Order-to-cash cycle shortened by ~40%.
Manual data entry eliminated, reducing human errors by over 90%.
Customer satisfaction improved due to timely shipping updates and accurate order status.
Case Study 2: Manufacturing / Distribution Company with Dynamics 365 + Salesforce
Industry Context: A wholesale distributor/manufacturer using Microsoft Dynamics 365 (Business Central) for inventory, warehouses, invoices; and Salesforce for CRM, order quoting, and customer interactions.
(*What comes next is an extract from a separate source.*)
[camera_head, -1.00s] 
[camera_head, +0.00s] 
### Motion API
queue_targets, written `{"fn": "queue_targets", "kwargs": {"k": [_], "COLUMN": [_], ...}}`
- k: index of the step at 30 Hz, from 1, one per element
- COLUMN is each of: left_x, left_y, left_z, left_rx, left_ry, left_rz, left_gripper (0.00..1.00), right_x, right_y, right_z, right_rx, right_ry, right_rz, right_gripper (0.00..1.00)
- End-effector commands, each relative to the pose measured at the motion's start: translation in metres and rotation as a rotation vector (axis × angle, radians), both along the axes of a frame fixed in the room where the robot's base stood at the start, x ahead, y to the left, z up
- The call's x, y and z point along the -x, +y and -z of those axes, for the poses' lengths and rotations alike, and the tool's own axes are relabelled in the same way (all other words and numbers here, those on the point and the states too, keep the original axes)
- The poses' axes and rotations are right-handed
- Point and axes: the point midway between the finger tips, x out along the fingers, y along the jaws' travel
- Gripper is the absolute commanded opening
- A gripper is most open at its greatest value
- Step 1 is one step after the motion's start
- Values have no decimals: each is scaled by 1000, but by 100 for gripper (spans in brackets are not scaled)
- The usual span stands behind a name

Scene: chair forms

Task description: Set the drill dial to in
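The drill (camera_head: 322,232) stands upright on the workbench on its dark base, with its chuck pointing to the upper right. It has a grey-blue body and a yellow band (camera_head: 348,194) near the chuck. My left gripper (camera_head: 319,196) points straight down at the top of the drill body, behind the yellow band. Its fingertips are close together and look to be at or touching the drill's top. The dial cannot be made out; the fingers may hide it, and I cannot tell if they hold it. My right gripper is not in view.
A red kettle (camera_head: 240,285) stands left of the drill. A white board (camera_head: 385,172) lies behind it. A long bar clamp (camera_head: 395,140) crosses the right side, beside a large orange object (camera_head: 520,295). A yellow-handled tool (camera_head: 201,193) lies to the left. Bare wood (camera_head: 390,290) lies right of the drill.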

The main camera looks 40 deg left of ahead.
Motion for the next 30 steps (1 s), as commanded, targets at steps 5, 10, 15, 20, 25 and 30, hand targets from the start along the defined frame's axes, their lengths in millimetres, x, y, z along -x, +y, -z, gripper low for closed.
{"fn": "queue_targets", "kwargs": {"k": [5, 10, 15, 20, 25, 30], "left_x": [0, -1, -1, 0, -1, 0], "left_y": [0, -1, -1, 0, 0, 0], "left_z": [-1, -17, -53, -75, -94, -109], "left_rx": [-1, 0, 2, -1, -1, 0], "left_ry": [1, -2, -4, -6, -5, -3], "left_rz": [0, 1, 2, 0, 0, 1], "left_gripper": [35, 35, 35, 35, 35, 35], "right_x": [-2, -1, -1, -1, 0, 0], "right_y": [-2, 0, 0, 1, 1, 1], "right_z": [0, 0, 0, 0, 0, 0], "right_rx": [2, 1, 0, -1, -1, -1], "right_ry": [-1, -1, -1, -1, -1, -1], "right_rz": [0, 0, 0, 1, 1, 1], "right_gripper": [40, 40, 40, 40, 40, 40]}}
Challenge: The sales team in Salesforce would create quotes and orders, but the warehouse used Dynamics 365 for inventory and fulfilment. Manual export/import between systems caused delays, order duplication, mismatches in currency, and confusion in line‑item pricing. They also had kit items, bundles, and discount-based pricing — complex to manage manually.
Solution Implementation:
Used Celigo’s prebuilt Salesforce–Dynamics 365 Business Central connector to automate quote-to-cash, orders, invoice, and inventory sync.
Configured flows: Salesforce Order → Dynamics 365 Sales Order, Items sync, Inventory updates, and Fulfillment sync. Mapped bundle/kit items appropriately and ensured price book entries aligned.
Implemented scheduled inventory sync to reflect warehouse stock availability in Salesforce — so sales reps always see available stock before committing to an order.
Results:
Quoting to dispatch time reduced significantly — sales orders turned into warehouse orders almost instantly.
Inventory accuracy improved — over‑selling nearly eliminated.
Finance team received accurate invoices and revenue data in real time — aiding forecasting and cash flow management.
Business scaled without adding headcount, thanks to automation.
Conclusion
If your organisation runs on Salesforce for CRM and a separate ERP for inventory, orders, and shipments — the misalignment between systems can cause operational friction, data duplication, delayed fulfillment, and poor customer experience. Integrating via Celigo closes those gaps. As we have shown, Celigo brings together product catalog, orders, fulfilment, shipments, and financials into a unified workflow — enabling automation, real‑time visibility, and scalability.